The valiant little vessel that bested natural and criminal elements that Christmas morning was one of 203 such craft authorized to combat the substantial forces bringing liquor into the United States in defiance of Prohibition. They were nicknamed “six-bitters,” a monetary slang reference to their rounded-off 75-foot length—75 cents = “six bits.” While the Coast Guard had specified the basic requirements, it employed an outside architect to draft the plans. Trained as a naval architect at Die Technische Hochshule in Berlin, Germany, John Trumpy had emigrated to the United States in 1902. Employed first by the New York Shipbuilding Company, Camden, New Jersey, he began working for the Mathis Yacht Building Company as a yacht designer in 1908. For the Coast Guard, Trumpy envisioned a flush-deck vessel with a roomy pilothouse, a simple mast stepped forward of that structure, and two trunk cabins. A single 1-pounder gun was mounted on the centerline, with provision for a pintle-mount .30-caliber Lewis machine gun forward of that.
In keeping with Coast Guard practice, the officer-in-charge and engineer lived aft, the two officers having their own head. Ordnance stores and the magazines lay aft of the officers’ quarters. The six-man crew berthed forward, with their own head located in the bow of the vessel and the crew’s lockers grouped three on each side of the hull. In between, amidships, separated by metal bulkheads from the shared galley and mess room, lay the machinery spaces and fuel tanks. Two six-cylinder 200-hp gasoline engines enabled the twin-screw boats to attain a top speed of between 15 and 16 knots. Galley amenities included a sink, ice chest, and four-burner range.

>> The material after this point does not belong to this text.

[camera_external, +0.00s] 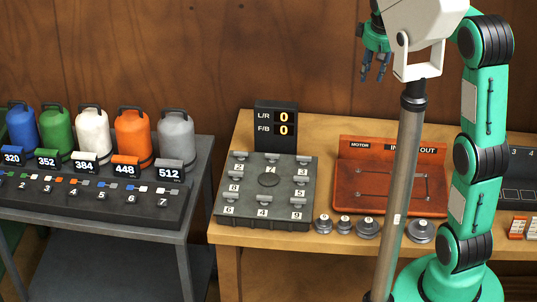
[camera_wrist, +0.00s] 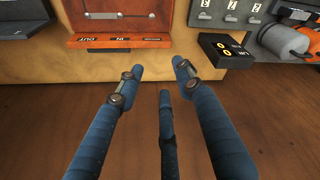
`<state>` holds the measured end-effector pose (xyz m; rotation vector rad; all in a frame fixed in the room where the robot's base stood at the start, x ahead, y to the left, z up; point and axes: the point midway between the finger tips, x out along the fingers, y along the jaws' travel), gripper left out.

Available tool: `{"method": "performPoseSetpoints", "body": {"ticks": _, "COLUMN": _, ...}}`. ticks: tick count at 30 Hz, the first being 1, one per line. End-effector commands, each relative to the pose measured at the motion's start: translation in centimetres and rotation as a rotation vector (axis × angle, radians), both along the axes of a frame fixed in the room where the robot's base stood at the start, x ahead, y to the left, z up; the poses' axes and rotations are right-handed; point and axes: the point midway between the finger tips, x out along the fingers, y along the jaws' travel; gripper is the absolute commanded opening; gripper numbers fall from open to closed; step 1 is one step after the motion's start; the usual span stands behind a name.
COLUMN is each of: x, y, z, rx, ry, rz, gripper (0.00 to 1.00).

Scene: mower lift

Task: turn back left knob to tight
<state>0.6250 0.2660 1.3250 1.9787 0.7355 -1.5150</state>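In the wrist view, part of the block (camera_wrist: 229,18) shows upside down at the upper right. My three-fingered gripper (camera_external: 373,75) hangs high, right of and apart from the block. In the wrist view its blue fingers (camera_wrist: 158,72) are spread with nothing between them.
A black display (camera_external: 276,128) reading 0 and 0 stands behind the block. A red-orange tray (camera_external: 390,182) marked MOTOR and OUT is to its right. Round weights (camera_external: 368,228) line the front edge. A grey cart (camera_external: 110,225) holds canisters (camera_external: 132,135). My arm hides part of the bench.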

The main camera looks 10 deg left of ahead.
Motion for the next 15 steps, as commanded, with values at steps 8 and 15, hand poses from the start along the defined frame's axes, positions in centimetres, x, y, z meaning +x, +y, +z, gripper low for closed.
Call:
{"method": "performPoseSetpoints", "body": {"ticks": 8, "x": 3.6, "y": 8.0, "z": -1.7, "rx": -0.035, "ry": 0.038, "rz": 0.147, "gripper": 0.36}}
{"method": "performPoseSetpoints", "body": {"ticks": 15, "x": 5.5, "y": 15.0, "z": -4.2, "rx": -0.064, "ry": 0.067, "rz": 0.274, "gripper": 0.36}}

With white oak keels and framing, and fir or yellow pine bulwarks and planking, the boats took shape in 17 different yards, ranging from Benton Harbor, Michigan, to Seattle, Washington, and from East Boothbay, Maine, to Jacksonville, Florida. The largest number of six-bitters came from Camden, New Jersey (22 vessels); Jacksonville, Florida (20); Norfolk, Virginia (18); and Bay City, Michigan (15). Stanching rum-running was a high priority for the Coast Guard, resulting in the 75-footers being completed quickly. The first, CG-100, was commissioned on 21 October 1924, and the last, CG-302, on 18 July 1925.

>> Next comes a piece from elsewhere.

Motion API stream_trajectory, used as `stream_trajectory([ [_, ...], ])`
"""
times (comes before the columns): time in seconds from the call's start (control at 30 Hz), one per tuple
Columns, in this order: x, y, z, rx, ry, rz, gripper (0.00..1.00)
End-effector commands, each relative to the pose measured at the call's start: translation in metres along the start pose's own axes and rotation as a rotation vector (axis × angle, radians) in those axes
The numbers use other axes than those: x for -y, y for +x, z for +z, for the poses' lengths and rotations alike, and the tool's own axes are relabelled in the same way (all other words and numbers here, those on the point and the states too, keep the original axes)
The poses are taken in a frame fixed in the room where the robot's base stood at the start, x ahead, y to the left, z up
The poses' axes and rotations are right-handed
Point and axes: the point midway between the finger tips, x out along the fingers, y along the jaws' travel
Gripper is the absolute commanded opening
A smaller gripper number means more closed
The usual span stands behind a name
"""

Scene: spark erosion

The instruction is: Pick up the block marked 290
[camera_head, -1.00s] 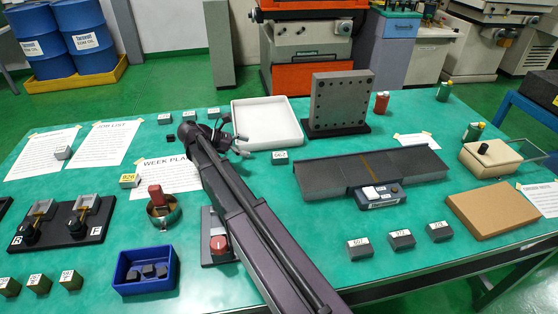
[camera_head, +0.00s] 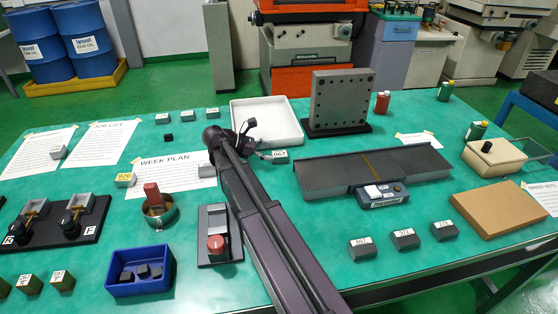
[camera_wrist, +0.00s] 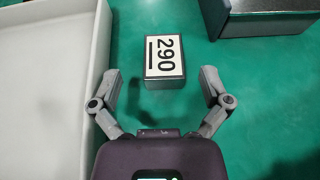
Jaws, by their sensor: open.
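The block marked 290 (camera_wrist: 165,62) is a small dark block with a white label on top. In the wrist view it sits on the green table just ahead of my gripper (camera_wrist: 159,88), roughly centred between the fingertips. The fingers are spread wide and do not appear to touch it. In the head view the block (camera_head: 280,157) lies in front of the white tray, its label reading upside down, with my gripper (camera_head: 252,140) just to its left.
The white tray (camera_wrist: 38,60) is close on the left in the wrist view. A dark block-like object (camera_wrist: 265,22) stands at upper right. In the head view, a drilled upright plate (camera_head: 340,100) and a long grey plate (camera_head: 320,172) lie right of the block. Other numbered blocks (camera_head: 403,238) are nearer.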

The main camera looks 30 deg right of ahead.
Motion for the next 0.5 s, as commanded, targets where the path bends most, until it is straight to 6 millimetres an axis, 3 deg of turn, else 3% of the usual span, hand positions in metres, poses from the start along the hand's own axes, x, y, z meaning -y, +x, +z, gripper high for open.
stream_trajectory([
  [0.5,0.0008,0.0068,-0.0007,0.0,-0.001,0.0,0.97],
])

Intercepting liquor-laden vessels provided the six-bitters with ample employment from when they began entering service through the repeal of Prohibition in 1933. The 75-footers then transitioned to patrolling regattas, providing assistance to mariners, and keeping close watch for obstacles to navigation. While the Coast Guard provided 14 boats to other government agencies, between 1932 and 1937 it transferred more than 50 of the six-bitters to the Navy, which designated them as district patrol vessels (YPs). The first one transferred, CG-149, became YP-15, on 24 November 1932. Eleven of the boats went to the U.S. Naval Academy.
Between 1936 and 1941, seven of the Navy craft were stricken, including YP-30, which was assigned to the Ninth Naval District and destroyed by fire on 24 May 1937. The others continued to serve as unnamed district patrol vessels save one—YP-6, ex-CG-209. First named the Skaneateles when received by the Navy, YP-6 was designated for use of Assistant Secretary of the Navy Charles Edison and on 20 October 1937 was renamed the Milan in honor of the Ohio birthplace of Edison’s father, inventor Thomas Alva Edison. She was the only one of the Navy’s six-bitters to have a name.
In 1940, with global tensions increasing and American involvement with stemming the tide of Axis aggression only a matter of time, the Navy reassigned its six-bitters from training reservists to inshore patrol work. By mid-1941, the Coast Guard and the Navy were each operating about the same number of the vessels, the former from bases on both coasts and on the Great Lakes, and the latter in the naval districts to which they were assigned.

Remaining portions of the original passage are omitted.